The violence, which saw Tibetan rioters target
Chinese businesses and buildings, left at least 10 people dead,
according to the official Chinese account in the state-run press.
But the Tibetan government-in-exile on Saturday
said it had confirmed that 80 people had been killed, and had
received unconfirmed reports of 100 fatalities.
With China having set a deadline Monday at
midnight for demonstrators to surrender, the Dalai Lama is to give a
press conference in his exile base in Dharamshala, northern India on
Sunday afternoon.
The Nobel peace laureate has expressed his
“deep concern” about China’s crackdown on the latest unrest,
and urged Chinese authorities to address the “resentment of the
Tibetan people through dialogue” rather than through force.
With Lhasa sealed off to foreign journalists,
independent information was scarce, making it impossible to
determine exactly how many people were killed.
A number of people in Lhasa told Agence France-Presse
that gunshots were heard in the city on the weekend, but this could
not be confirmed.
Students for a Free Tibet said Chinese
authorities had detained “hundreds of Tibetans” and expressed
concern for their whereabouts, but this report could also not be
verified.
Lhasa’s mayor, Doje Cezhug, insisted on Sunday
the situation in the city and throughout the region was calm.
“We didn’t enforce martial law there, and
the situation in Tibet as a whole is good at present,” the mayor
said in Beijing on the sidelines of China’s annual parliamentary
session, according to the official Xinhua news agency.
However, people inside Lhasa said the city
remained extremely tense, with soldiers on every street corner and
residents either under orders, or too scared, to go outside.
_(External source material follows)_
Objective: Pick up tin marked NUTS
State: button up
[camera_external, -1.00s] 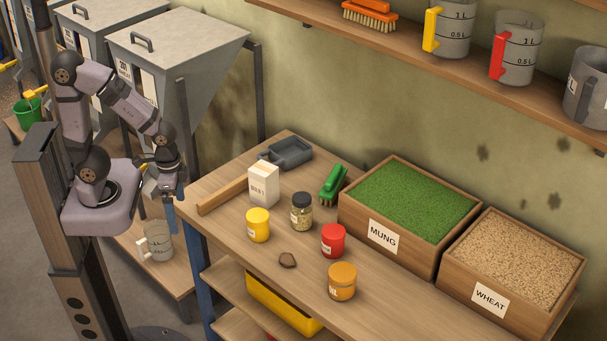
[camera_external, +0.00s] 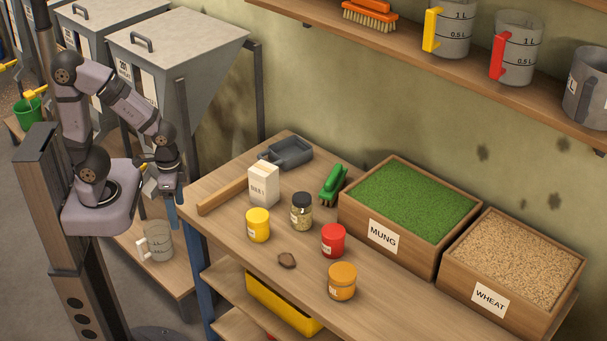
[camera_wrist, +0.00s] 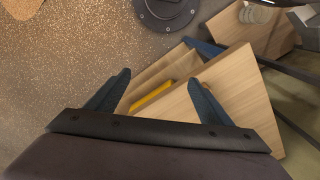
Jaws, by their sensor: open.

“Nobody is going outside. We are not sure if
there is a curfew but it is clearly implied,” one foreigner in
Lhasa, who did not want to be identified for fear of retribution,
told AFP by phone.
“You would be mad to go outside, there are
police and security everywhere.”
Tanks and armored vehicles moved into Lhasa on
Friday to quell the unrest, while the three main monasteries in the
city were sealed off.
Tibetan rights groups said the protests were an
outpouring of frustration at decades of brutal Chinese rule.
China sent troops into Tibet in 1950 to
“liberate” the region and officially annexed it a year later.
The latest protests were held to mark the
anniversary of the 1959 uprising that led to the Dalai Lama fleeing
and establishing his exile base in Dharamshala.
He won the Nobel Peace prize in 1989 for his
peaceful resistance to Chinese rule and insists he does not want
independence for Tibet, but rather greater cultural autonomy and an
end to repression.
However, China views the Dalai Lama as a
dangerous “splittist” who is intent on achieving independence
for his homeland.
US Secretary of State Condoleezza Rice on
Saturday urged the Chinese government to “exercise restraint.”
Rice said she was “deeply saddened” that
Friday’s protests “resulted in the loss of lives” and
expressed concern “that the violence appears to be continuing.”
Many other nations, including Germany, Britain,
Sweden and Canada, have also expressed concern about the events in
Lhasa and urged China to act with moderation.